Benjamin Wiker has penned a column for the National Catholic Register called “The Paul Ryan-Ayn Rand Connection: What’s a Catholic to Think?”, and The Catholic World Report has dubbed it a “must read.”
Wiker (among whose books is 10 Books Every Conservative Must Read) goes to great lengths to make the point that yes, there is indeed some nasty stuff in the work of Ayn Rand — in fact, he admits to finding her “to be deeply repulsive” — and yet “there are good things in Rand, things that have attracted many, many readers, who, like Ryan, want to extract the good from the bad.”
Wiker even asks his readers: “Please think about this point: When we come across someone as popular as Ayn Rand — selling millions and millions of books — there’s likely to be something worthy, something right, something of merit.”
What, among the ideas of this “deeply repulsive” thinker, is meritorious? Wiker lists aspects of Rand’s work that we can applaud, and every one of them is her rejection of something: subjectivism, moral relativism, “statism and collectivism,” materialism, and Marxism. (It’s highly worth noting that in seeking to point out what is good in Rand’s work, Wiker finds not one positive idea or assertion of hers to mention.)

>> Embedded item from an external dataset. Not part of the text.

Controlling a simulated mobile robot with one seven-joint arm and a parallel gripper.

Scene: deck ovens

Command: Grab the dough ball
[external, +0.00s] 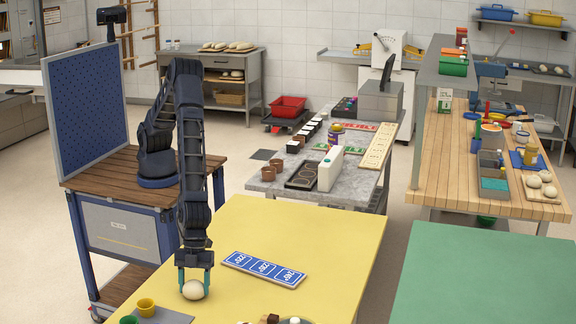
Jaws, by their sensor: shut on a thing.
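The dough ball (193,290) is pale, round and smooth, and shows at the front left of the yellow table (330,235) in the external view. My gripper (194,280) points straight down over it, with one green finger on either side. The fingers are shut on the dough ball. The ball is at or very near the tabletop; I cannot tell whether it touches the surface.
A blue panel with white markings (264,269) lies right of the ball. A yellow cup (146,307) and a green cup (129,320) stand at the front left near a grey mat (172,317). Small items sit at the front edge. The table's right part is clear.

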It left me considering a parallel scenario. Suppose for a moment that a Mass-going Catholic politician rose to great prominence today while making frequent public reference to Hugh Heffner as his inspiration and intellectual model and insisting that his staff subscribe to Heff’s publications; and suppose that the same politician promoted dramatic new policies that were clearly rooted in Heffner’s thought while insisting that said policy is supported by Catholic doctrine; and suppose that, amid loud objections to such policies by Catholic bishops, priests, sisters, and intellectual leaders within the Church, I penned an apologia, a defense of Heffner, though perhaps a half-hearted one, acknowledging that Heffner’s thinking is indeed deeply repulsive to me, but that there is good mixed in with the bad.
After all, I might say (remember, we’re still supposing here), he rejects totalitarian and repressive laws about free speech, the denial of a healthy sex life for couples, and the restriction of opportunities to women. (Sorry, three was hard enough; I couldn’t find five!) And I might point out, cementing the forcefulness of my argument, “Please think about this point: When we come across someone as popular as Hugh Heffner — selling millions and millions of magazines — there’s likely to be something worthy, something right, something of merit.”

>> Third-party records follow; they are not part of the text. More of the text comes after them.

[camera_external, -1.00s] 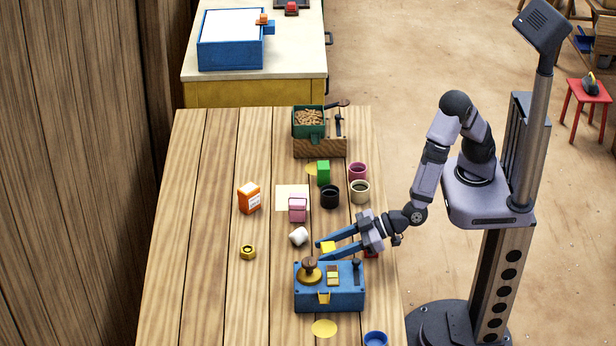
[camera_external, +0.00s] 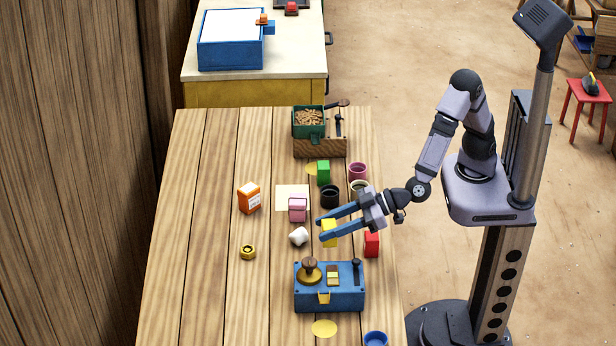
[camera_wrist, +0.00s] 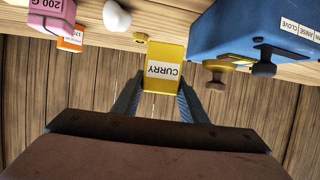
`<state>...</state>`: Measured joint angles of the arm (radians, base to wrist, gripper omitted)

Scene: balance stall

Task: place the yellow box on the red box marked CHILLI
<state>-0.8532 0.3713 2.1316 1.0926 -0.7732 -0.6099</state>
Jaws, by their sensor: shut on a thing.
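My gripper (camera_external: 326,226) is shut on the yellow box (camera_external: 329,234) and holds it above the table, between the white lump and the blue machine. In the wrist view the yellow box (camera_wrist: 163,68) sits between my fingers and its label reads CURRY. A red box (camera_external: 371,244) stands on the table to the right of the yellow box, below my wrist. Its marking is too small to read in the external view, and it is not in the wrist view.
The blue machine (camera_external: 345,296) with knobs stands just in front. A white lump (camera_external: 299,236), pink blocks (camera_external: 298,209), an orange box (camera_external: 249,198), a green box (camera_external: 323,172) and several cups (camera_external: 330,194) stand nearby. The left of the table is mostly clear.

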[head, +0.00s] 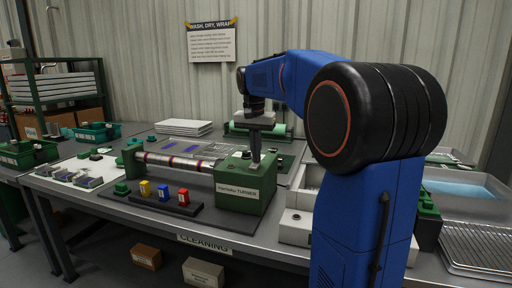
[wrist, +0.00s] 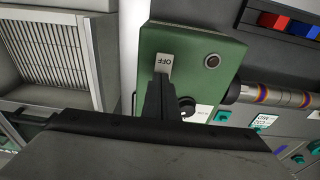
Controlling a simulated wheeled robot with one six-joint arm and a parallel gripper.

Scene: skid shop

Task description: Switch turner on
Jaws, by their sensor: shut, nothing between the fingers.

While we’re supposing, do you suppose the National Catholic Register would publish this column of mine? And The Catholic World Report link it as a “must read”?
Or might these publications be more inclined to question the judgment of the politician who finds such singular inspiration in Heffner rather than in some other intellectual force who might manage to reject those same things Heffner does, but who at the same time avoids embracing as central to their worldview ideas that are contrary to the most fundamental Catholic convictions about human dignity, freedom, and the sacredness of sexuality — say for example, Karol Wojtyla/Pope John Paul II, Pope Paul VI, St. Gianna Beretta Molla, Dietrich von Hildebrand, Dorothy Day, or any number of others?
Wouldn’t these Catholic publications even be inclined to say, “Heck, take the Dalai Lama or even Oprah as your inspiration, but Hugh Heffner? And at the same time present yourself as a Catholic in the public square? Are you kidding us?”